Le but du Bloc québécois, c'est toujours ça. Notre objectif est d'être une opposition constructive et de dire que nous pensons toujours au Québec et uniquement au Québec. Souvent, le Canada pense pas mal la même affaire que ce que pense le Québec, ça fait donc plaisir à tout le monde. À l'inverse, il arrive que nous soyons en désaccord sur un projet de loi pour telle ou telle raison et nous travaillons à le modifier, en toute bonne foi. Or, les outils dont nous disposons pour convaincre le gouvernement, c'est le temps et le parlementarisme. Si on abîme l'outil que nous avons entre les mains, on vient diminuer le pouvoir de la démocratie en ce Parlement. C'est un peu bizarre que le Parlement aille abîmer le pouvoir démocratique en son lieu.

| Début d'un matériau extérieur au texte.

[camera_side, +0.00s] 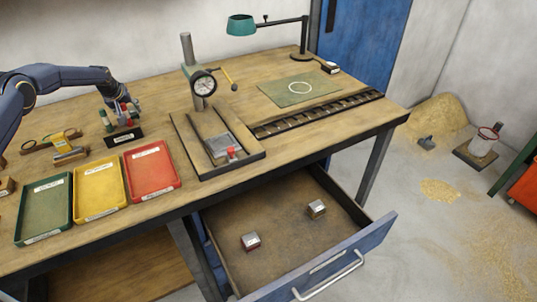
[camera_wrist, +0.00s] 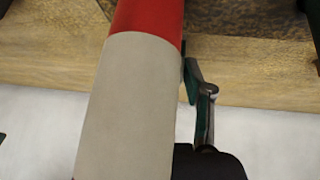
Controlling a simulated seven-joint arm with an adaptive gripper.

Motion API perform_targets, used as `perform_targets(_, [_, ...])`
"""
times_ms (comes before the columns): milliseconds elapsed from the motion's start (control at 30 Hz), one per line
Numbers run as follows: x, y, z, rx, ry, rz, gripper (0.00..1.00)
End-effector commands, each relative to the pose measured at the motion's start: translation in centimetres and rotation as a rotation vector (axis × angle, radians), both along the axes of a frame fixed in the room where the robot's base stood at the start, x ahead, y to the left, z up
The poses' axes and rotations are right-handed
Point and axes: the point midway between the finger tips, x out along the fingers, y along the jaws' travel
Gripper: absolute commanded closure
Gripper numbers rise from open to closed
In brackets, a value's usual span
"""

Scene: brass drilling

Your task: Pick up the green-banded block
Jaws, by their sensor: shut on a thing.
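My gripper (camera_side: 120,110) is at the left of the bench, low over a small black rack (camera_side: 124,137) holding short coloured cylinders. In the wrist view a red-and-beige cylinder (camera_wrist: 128,105) fills the middle, with a finger beside it; my gripper is shut on this cylinder. Two small metal blocks lie apart in the open drawer: the front one (camera_side: 250,241) shows a dark reddish band, the rear one (camera_side: 317,209) has a band whose colour I cannot tell. No green band is clear on either block.
Green (camera_side: 45,238), yellow (camera_side: 98,212) and red (camera_side: 152,187) trays line the bench front. The dial gauge stand (camera_side: 187,50) and a black-rimmed fixture tray (camera_side: 185,142) stand mid-bench. The blue drawer (camera_side: 340,262) juts out below. A lamp (camera_side: 241,25) stands behind.

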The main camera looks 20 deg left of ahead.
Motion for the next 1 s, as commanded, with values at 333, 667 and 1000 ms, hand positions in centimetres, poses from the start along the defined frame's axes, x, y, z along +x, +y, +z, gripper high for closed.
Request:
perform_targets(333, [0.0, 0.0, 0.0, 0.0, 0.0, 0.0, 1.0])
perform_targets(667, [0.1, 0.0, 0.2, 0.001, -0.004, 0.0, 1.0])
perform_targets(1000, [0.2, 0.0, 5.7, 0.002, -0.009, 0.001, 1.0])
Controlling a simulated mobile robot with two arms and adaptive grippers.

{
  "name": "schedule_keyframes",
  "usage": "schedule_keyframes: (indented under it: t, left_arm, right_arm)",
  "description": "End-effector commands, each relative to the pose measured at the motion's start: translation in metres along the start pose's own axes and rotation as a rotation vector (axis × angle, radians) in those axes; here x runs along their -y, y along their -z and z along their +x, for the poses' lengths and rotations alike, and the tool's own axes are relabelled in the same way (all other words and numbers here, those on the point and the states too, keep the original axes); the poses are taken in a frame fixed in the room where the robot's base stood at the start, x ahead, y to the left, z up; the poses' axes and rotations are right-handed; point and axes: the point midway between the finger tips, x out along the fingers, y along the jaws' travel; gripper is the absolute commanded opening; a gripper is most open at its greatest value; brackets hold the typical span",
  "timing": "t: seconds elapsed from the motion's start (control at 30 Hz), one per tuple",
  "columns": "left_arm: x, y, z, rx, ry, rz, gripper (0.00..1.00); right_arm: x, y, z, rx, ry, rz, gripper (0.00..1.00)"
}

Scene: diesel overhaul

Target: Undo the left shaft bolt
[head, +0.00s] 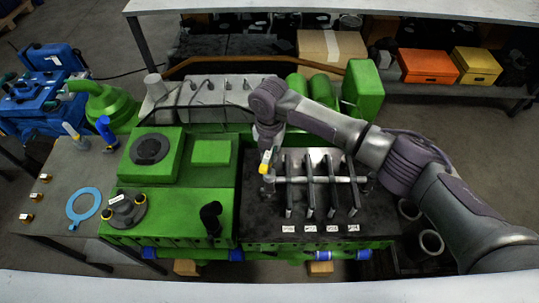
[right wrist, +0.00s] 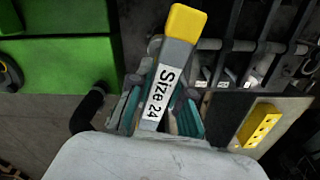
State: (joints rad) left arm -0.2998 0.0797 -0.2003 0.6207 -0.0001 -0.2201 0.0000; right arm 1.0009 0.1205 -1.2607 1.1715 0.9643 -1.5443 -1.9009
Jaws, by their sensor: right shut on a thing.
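A grey wrench with a yellow end (head: 265,162) and a "Size 24" label is in my right gripper (head: 269,148), above the left end of the rocker shaft (head: 345,180). The right wrist view shows the wrench (right wrist: 178,55) pinched between the gripper's teal-padded fingers (right wrist: 160,110), its yellow end pointing up the picture. The pale shaft (right wrist: 235,45) runs across dark rocker levers to the right. I cannot make out the left shaft bolt; the gripper and wrench cover that end. Whether the wrench touches a bolt cannot be told. My left gripper is in neither view.
The green engine block (head: 170,215) is left of the shaft. Several labelled levers (head: 310,200) stand close together beside the wrench. A grey side table (head: 60,190) holds a blue ring (head: 83,204), a blue-handled tool (head: 105,130) and small brass parts. Shelves with boxes are behind.

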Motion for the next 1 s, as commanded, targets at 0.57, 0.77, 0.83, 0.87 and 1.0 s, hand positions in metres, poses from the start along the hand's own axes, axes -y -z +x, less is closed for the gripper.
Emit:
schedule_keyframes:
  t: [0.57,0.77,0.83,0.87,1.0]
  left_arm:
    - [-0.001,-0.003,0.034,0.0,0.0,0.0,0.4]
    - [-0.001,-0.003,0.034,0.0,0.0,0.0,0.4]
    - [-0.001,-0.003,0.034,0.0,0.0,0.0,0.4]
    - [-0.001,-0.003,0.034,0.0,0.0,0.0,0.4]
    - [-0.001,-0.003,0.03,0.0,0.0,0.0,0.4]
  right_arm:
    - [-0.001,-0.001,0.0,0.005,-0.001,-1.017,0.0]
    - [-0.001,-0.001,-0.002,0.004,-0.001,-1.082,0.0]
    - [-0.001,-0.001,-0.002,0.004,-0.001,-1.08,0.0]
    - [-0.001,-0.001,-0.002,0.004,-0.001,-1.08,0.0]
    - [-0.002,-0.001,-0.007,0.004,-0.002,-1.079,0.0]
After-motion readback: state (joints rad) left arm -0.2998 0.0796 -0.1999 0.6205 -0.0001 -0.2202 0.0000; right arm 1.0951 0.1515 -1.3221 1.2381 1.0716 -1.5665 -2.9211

Au sujet du NPD, je vais le dire, j'ai toujours un malaise. Quand les néo-démocrates se lèvent à la Chambre après la période des questions orales, ils font les gros yeux. Ils parlent d'ArriveCAN et disent que c'est épouvantable. Ils sont là et déchirent le linge qu'ils ont sur le corps. Ce n'est pas beau à voir. Après, ils disent que c'est un gouvernement axé sur la production pétrolière et que c'est le pire gouvernement de l'histoire dans la production pétrolière canadienne. Eux se disent environnementalistes et ainsi de suite. Quand il y a les scandales libéraux et quand le premier ministre se fait prendre la main dans le sac, là, ils se lèvent et sont déchaînés. Cependant, quand les lumières s'éteignent, ce qu'on voit, c'est que le Parti libéral se fait toujours appuyer par le NPD. Moi, si j'étais membre du NPD, honnêtement, je me sentirais vraiment mal dans cette position.
Le Bloc québécois va donc voter contre la motion. Nous allons tout simplement faire ce qu'il faut pour défendre les intérêts des Québécois, avec une entrave quand même relative à notre droit de parole.